A2-DavidSun
From CS294-10 Visualization Fa07
Contents |
[edit] Software
I used Tableau for this assignment.
[edit] Data
I acquired the data from Human Development Report [[1]], an organization whose goal is bringing people to the center stage of the development process. HDR periodically publishes reports on human development progress (aka Human Development Index) and makes the data available for online queries.
[edit] Question
Initially, I wanted to examine the relationship between literacy rate growth and information technology infrastructure growth in developing regions and low-income countries. However, the availability of the online data is limited to the years of 1990 and 2004, making it impossible to examine trends over time. Consequently, I modified the question to looking at the correlation between literacy rate and IT infrastructure in developing regions and to focus on the dataset for year 2004 due to completeness of the data.
[edit] Visualization
To characterize information technology infrastructure at a country or region I selected the following key inidcators:
- Cellular Subscribers (per 1000 people)
- Internet Users (per 1000 people)
- Telephone Mainlines (per 1000 people)
[edit] Developing regions
The first dataset I queried is an aggregated dataset concerning the main developing regions around the world, which are roughly divided by HDI into the Arab States, East Asia and the Pacific, Latin America and the Caribbean, South Asian and Sub-Saharan Africa. I plotted literacy rate against the IT infrastructure features described above and asked Tableau to perform a linear regression. The trend line shows that a positive correlation exists between literacy rate and IT infrastructure availability.

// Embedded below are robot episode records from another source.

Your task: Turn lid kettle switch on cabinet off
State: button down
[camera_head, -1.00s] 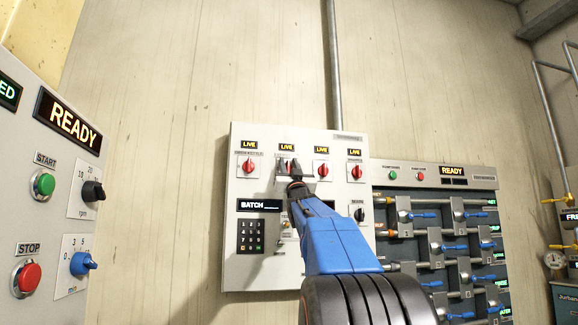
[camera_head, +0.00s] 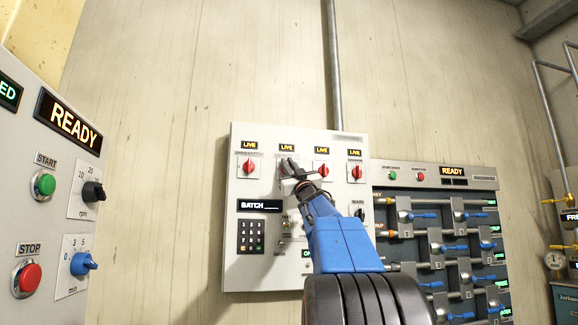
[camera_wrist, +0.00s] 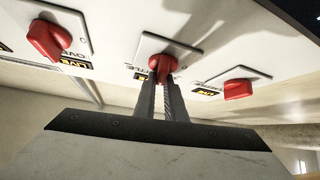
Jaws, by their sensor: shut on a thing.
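The white cabinet (camera_head: 240,275) on the wall has a row of red rotary switches along its top, each under a lit LIVE sign. My gripper (camera_head: 289,165) reaches the second switch from the left. In the wrist view my two fingers (camera_wrist: 160,82) are shut on that switch's red knob (camera_wrist: 162,66), which sits on a square white plate. The fingers hide much of the knob, so its turn angle is hard to tell. The LIVE sign (camera_head: 287,147) above it is lit. The label beside this knob is partly covered and only its end shows.
Neighbouring red switches stand close on both sides, the left one (camera_head: 249,167) and the right one (camera_head: 322,171). A keypad (camera_head: 251,236) is lower on the cabinet. A valve panel (camera_head: 440,270) stands to the right, a START/STOP panel (camera_head: 60,190) to the left.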

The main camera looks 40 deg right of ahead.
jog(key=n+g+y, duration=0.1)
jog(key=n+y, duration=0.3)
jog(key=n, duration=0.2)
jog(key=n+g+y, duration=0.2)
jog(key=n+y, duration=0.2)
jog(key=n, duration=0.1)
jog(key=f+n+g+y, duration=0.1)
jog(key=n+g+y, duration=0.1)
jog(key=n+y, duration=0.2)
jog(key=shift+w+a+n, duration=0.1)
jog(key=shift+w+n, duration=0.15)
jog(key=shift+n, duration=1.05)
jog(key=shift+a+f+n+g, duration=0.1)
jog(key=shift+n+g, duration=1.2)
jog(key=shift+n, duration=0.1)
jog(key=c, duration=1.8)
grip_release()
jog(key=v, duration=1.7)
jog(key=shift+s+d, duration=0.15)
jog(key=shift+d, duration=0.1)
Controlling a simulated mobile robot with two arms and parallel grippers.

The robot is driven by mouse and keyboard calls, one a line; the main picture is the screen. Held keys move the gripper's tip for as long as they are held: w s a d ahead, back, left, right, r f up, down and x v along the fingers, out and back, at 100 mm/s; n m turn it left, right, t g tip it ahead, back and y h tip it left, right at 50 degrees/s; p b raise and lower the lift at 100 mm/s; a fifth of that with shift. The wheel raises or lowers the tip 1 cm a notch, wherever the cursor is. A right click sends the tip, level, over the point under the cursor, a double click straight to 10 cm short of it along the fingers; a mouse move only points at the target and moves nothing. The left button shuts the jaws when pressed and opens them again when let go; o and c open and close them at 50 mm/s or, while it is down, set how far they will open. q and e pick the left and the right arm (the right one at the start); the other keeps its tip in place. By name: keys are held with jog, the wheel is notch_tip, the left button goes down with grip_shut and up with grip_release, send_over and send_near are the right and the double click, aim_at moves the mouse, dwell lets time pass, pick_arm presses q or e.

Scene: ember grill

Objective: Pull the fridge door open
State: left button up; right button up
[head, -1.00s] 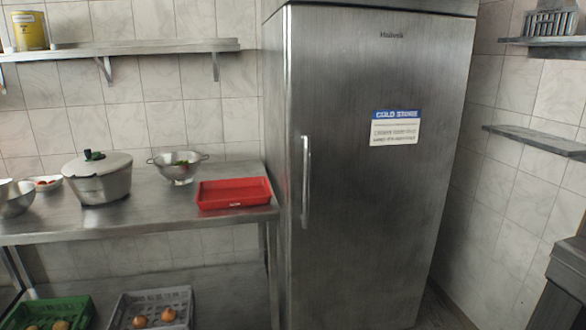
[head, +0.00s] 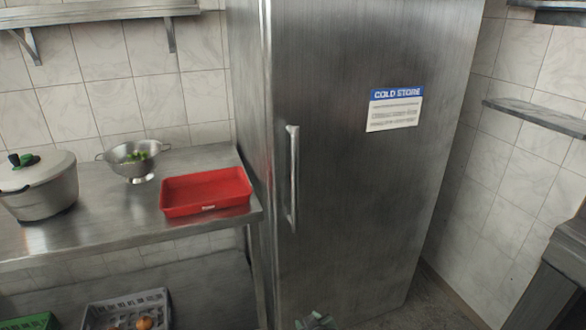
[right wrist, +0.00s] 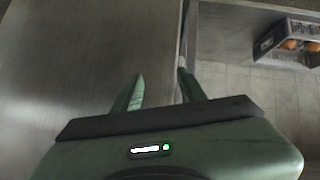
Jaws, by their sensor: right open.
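The tall steel fridge (head: 345,215) stands in the middle of the head view with its door shut. Its vertical bar handle (head: 293,180) is on the left side of the door. My right gripper (head: 315,320) just shows at the bottom edge of the head view, low in front of the door and below the handle. In the right wrist view the right gripper (right wrist: 160,85) is open, its two green fingers apart with nothing clearly between them. The fridge's steel front (right wrist: 80,60) fills the left there. I cannot clearly make out the handle in that view. My left gripper is not in view.
A steel counter (head: 110,220) stands left of the fridge, with a red tray (head: 205,192), a colander (head: 133,160) and a lidded pot (head: 40,190). A grey crate (head: 125,312) is below. Wall shelves (head: 540,118) and a dark unit (head: 560,270) are at right.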

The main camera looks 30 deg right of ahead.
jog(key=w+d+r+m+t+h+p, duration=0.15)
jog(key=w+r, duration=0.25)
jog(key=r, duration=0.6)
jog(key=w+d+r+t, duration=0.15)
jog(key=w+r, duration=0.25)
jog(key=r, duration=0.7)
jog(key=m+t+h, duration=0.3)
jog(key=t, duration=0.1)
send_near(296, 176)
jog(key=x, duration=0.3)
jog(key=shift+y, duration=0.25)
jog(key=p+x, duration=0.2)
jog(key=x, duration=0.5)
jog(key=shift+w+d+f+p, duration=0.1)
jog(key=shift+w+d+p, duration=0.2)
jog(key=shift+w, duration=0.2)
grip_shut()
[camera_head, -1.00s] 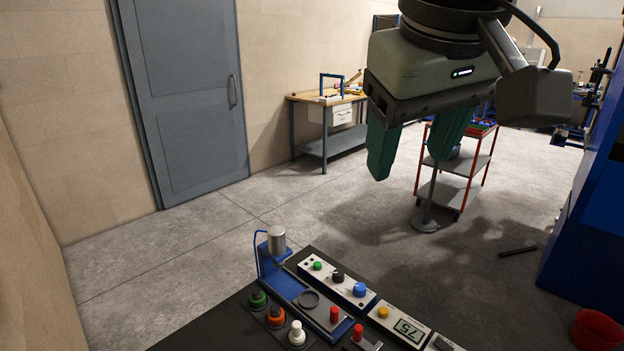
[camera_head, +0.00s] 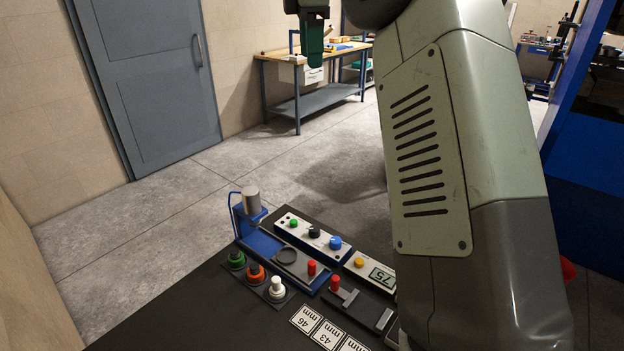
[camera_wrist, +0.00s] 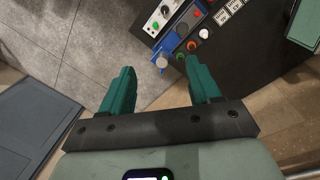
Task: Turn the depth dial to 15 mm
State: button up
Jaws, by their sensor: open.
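A pale control strip (camera_head: 300,228) on the black bench carries a green button (camera_head: 294,223), a dark dial (camera_head: 314,232) and a blue knob (camera_head: 335,243). I cannot read any depth marking, so I cannot tell for sure which one is the depth dial. In the wrist view the dark dial (camera_wrist: 165,10) and green button (camera_wrist: 155,25) show at the top. My gripper (camera_wrist: 160,66) is open and empty, high above the floor and apart from the strip.
A blue press stand with a grey cylinder (camera_head: 251,200) stands beside the strip. Green (camera_head: 236,259), orange (camera_head: 255,273) and white (camera_head: 276,288) knobs sit in front. A display reading 75 (camera_head: 382,276) is to the right. My arm hides the bench's right side.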

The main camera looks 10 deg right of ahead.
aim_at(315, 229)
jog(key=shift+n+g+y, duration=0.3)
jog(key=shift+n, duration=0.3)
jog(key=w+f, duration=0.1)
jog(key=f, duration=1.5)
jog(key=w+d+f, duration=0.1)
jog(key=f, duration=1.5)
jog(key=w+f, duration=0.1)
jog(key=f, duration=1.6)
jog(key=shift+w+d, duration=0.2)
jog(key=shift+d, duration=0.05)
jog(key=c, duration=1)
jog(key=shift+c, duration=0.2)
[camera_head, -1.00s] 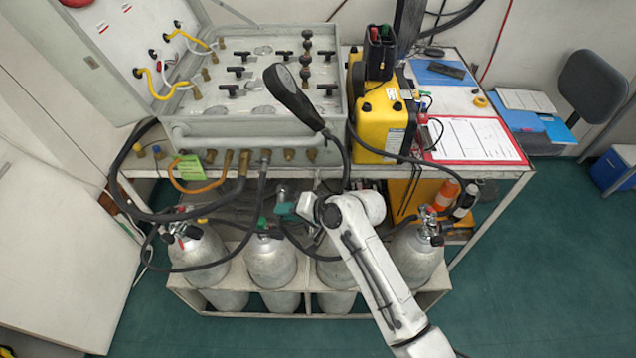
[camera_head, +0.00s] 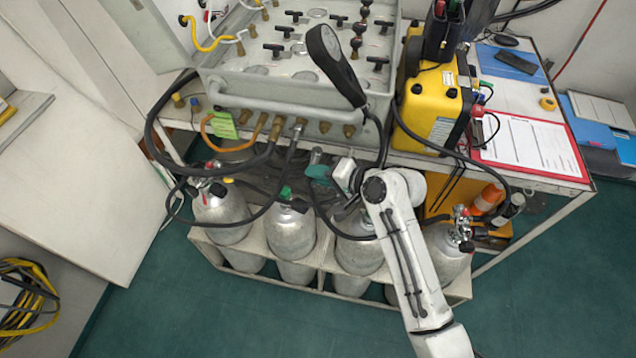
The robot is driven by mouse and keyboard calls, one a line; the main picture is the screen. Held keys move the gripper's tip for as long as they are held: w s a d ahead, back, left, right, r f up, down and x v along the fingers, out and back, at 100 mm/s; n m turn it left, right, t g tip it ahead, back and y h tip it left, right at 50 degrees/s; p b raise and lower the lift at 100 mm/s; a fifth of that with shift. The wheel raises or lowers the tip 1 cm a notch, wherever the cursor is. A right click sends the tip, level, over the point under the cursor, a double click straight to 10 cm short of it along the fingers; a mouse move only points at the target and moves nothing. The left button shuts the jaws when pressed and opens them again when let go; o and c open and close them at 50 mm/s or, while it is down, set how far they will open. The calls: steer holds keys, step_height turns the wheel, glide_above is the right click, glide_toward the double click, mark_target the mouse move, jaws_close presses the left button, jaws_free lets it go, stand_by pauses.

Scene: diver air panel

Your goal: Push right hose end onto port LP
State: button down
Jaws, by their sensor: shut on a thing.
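My gripper (camera_head: 318,173) has teal fingers and is below the front edge of the panel box. It is shut on what looks like the right hose end (camera_head: 316,156), a small grey metal fitting standing up above the fingers. A black hose (camera_head: 318,210) hangs in a loop below the gripper. Brass ports line the panel's lower front; two at the right, one (camera_head: 325,127) and another (camera_head: 349,131), look bare. The fitting is below them and appears apart. I cannot read which port is LP.
Other hoses, one orange (camera_head: 222,145) and some black, hang from the left ports. A gauge (camera_head: 334,62) on a black hose leans over the panel's right front. Grey cylinders (camera_head: 296,228) stand in a rack below. A yellow case (camera_head: 430,105) sits right of the panel.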

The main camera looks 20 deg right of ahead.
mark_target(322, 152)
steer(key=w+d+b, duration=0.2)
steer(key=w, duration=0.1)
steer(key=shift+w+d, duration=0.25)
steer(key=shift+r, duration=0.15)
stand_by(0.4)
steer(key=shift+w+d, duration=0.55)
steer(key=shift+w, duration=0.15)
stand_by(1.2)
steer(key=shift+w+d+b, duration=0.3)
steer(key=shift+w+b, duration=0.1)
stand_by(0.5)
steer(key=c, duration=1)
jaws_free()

Next I examined separately two groups of countries based on their levels of human development.
[edit] Low human development countries
In total 32 countries are classified as low human development. Not all countries have data available along the three IT infrastructural dimensions that we measure. I applied separate filters to exclude those data tuples with null values for the particular dimension under consideration:
[edit] Medium human development countries
In total 88 countries are classified as medium human development. Again, not all countries have data available along the three IT infrastructural dimensions that we measure. I applied separate filters to exclude those data tuples with null values for the particular dimension under consideration:
Both sets of visualizations lend support for the thesis that a positive correlation exists between literacy rate in developing countries and IT infrastructure availability.
It is also clear from the visualizations that more data points exist for telephone mainlines than other measurement indicators. Furthermore, data points concerning telephony is also available for the year 1990 since has been in existence much longer than the Internet and cellular networks.
Comparing the above visualization for year 1990 against the same plot for year 2004, it is interesting to note that the East Asian and Pacific region (marked by the green circle) boasts very high literacy rate (around 80%) despite low telephony availability in 1990. While in 2004 they became the region with the greatest telephony coverage, literacy rate was up only by 9%. This suggests that there exist other factors that influence the literacy rate of a region/country, as one would naturally expect. I hypothesized that East Asian societies places greater emphasis on education and this would be reflected by government spendings on education. To verify this hypothesis, I tried next to examine public expenditure on education as a percentage of the GDP as well as government expenditure. Unfortunately this proved to be less successful due to the unavailability of this data from HDR.
[edit] Conclusion
The visualizations to a large extent confirmed the thesis that a positive correlation exists between literacy rate and IT infrastructure. This is what one would expect intuitively and visualization in this case served to confirm this belief. The visualizations also pointed to the existence of other factors that influence literacy rate. I think cultural influences has a large part to play, however more work is needed to draw that connection. Data unavailability was the main bottleneck for this assignment. This touches on an important aspect of visualization which I think has not been discussed much in class: data collection methods.